Vous êtes auteur de théâtre et metteur en scène et vous montez actuellement Un bon petit soldat. Avant d’aborder la pièce elle-même, pouvez-vous nous indiquer votre parcours artistique ?


Je suis anglais et j’ai passé les vingt premières années de ma vie en Angleterre où j’ai suivi des études de littérature française à Cambridge. Je suis venu m’établir en France après mes études, au départ pour faire du cinéma et du théâtre. J’ai commencé comme metteur en scène à la Galerie 55, un théâtre de la rue de Seine qui ne programmait à l’époque que des pièces en langue anglaise. À partir de la fin des années 1980, j’ai commencé à écrire directement en français. Mais c’est la rencontre avec Harold Pinter qui a été déterminante pour moi. Je lui avais envoyé un de mes textes et il m’a immédiatement répondu et encouragé à écrire pour le théâtre. À la fin des années 1990, je suis devenu son assistant quand il est venu à Paris monter Ashes to Ashes. Par la suite, j’ai mis en scène certaines de ses pièces, dont Le Monte-plats en 2007 et Trahisons en 2009.
’ai aussi exploré le cinéma et la télévision pour lesquels j’ai beaucoup travaillé comme lecteur de scénarios ou conseiller. Mais aujourd’hui, je me consacre surtout au théâtre, à l’écriture et à la mise en scène.

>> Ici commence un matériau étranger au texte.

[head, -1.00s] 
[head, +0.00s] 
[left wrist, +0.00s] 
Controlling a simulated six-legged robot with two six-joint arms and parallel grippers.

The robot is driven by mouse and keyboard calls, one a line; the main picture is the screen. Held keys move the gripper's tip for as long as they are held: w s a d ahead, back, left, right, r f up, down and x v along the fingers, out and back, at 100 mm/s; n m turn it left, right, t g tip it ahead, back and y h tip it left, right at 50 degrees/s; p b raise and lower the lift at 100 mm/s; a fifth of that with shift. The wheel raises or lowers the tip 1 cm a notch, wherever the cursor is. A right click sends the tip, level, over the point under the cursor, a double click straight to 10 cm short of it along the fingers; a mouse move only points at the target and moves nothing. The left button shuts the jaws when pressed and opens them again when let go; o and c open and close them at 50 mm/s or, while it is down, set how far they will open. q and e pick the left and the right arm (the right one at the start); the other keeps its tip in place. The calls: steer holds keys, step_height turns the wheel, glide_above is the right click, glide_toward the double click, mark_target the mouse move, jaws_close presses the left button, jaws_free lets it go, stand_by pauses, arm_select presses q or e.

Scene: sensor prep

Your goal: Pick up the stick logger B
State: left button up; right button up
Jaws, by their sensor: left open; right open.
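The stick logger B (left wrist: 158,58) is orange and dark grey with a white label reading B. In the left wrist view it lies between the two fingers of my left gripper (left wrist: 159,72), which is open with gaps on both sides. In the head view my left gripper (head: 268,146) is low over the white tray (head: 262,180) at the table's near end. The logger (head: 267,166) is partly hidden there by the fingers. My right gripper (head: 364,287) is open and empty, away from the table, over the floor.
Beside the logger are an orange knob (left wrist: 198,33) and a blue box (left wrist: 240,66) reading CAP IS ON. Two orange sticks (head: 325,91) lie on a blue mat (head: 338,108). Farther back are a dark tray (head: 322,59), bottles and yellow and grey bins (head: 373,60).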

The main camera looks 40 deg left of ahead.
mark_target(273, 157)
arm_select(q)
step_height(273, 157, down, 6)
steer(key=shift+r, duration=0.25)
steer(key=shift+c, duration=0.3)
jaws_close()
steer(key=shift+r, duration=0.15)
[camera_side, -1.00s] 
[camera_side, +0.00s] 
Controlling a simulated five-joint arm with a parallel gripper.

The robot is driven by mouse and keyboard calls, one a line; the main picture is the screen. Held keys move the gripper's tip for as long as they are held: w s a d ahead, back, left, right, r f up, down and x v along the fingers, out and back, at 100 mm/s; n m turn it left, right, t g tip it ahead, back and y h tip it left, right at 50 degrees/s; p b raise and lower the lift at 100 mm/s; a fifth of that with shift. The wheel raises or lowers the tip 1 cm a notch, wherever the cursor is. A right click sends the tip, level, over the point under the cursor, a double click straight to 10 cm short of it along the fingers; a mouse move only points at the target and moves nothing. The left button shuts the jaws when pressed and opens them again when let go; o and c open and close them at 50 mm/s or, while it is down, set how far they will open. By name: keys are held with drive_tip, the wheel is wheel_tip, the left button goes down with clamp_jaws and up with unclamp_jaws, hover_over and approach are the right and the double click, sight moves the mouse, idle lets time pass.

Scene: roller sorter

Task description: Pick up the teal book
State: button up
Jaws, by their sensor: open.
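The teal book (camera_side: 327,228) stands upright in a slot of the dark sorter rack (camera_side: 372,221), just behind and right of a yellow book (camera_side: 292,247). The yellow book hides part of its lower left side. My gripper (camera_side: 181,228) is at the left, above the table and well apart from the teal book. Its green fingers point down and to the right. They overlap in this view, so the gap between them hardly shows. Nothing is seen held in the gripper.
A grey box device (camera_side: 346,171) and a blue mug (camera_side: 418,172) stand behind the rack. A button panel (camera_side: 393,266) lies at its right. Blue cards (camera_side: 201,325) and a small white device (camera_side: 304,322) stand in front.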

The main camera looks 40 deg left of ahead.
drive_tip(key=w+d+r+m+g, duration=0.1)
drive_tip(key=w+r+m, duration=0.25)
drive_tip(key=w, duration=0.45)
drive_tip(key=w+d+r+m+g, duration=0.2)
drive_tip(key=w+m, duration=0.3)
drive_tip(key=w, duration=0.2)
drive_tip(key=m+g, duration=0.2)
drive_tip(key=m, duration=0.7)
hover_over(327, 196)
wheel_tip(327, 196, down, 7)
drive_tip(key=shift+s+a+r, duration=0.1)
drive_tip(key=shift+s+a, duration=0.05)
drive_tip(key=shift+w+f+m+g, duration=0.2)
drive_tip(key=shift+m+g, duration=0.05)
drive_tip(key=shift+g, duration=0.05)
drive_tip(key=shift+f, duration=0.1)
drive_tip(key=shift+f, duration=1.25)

Comment passe-t-on de l’écriture de l’adaptation cinématographique Les Âmes fortes de Giono, réalisé en 2001 par Raoul Ruiz, à celle théâtrale d’Un bon petit soldat ? Est-ce que le processus créatif et les inspirations sont les mêmes ou sont-elles totalement différentes ?


Ce n’est pas exactement la même chose. Les Âmes fortes étaient une adaptation et une coécriture. Mon travail a consisté à revenir au livre et à réinjecter les dialogues de Giono dans le premier scénario écrit par deux autres scénaristes. Un bon petit soldat est un projet plus personnel. C’était quelque chose qui était en moi depuis plus de 10 ans, et qui ne demandait qu’à s’exprimer. Le temps de gestation, de maturation, pour structurer le propos, a été très long, mais j’ai écrit ce texte très vite, en quelques semaines.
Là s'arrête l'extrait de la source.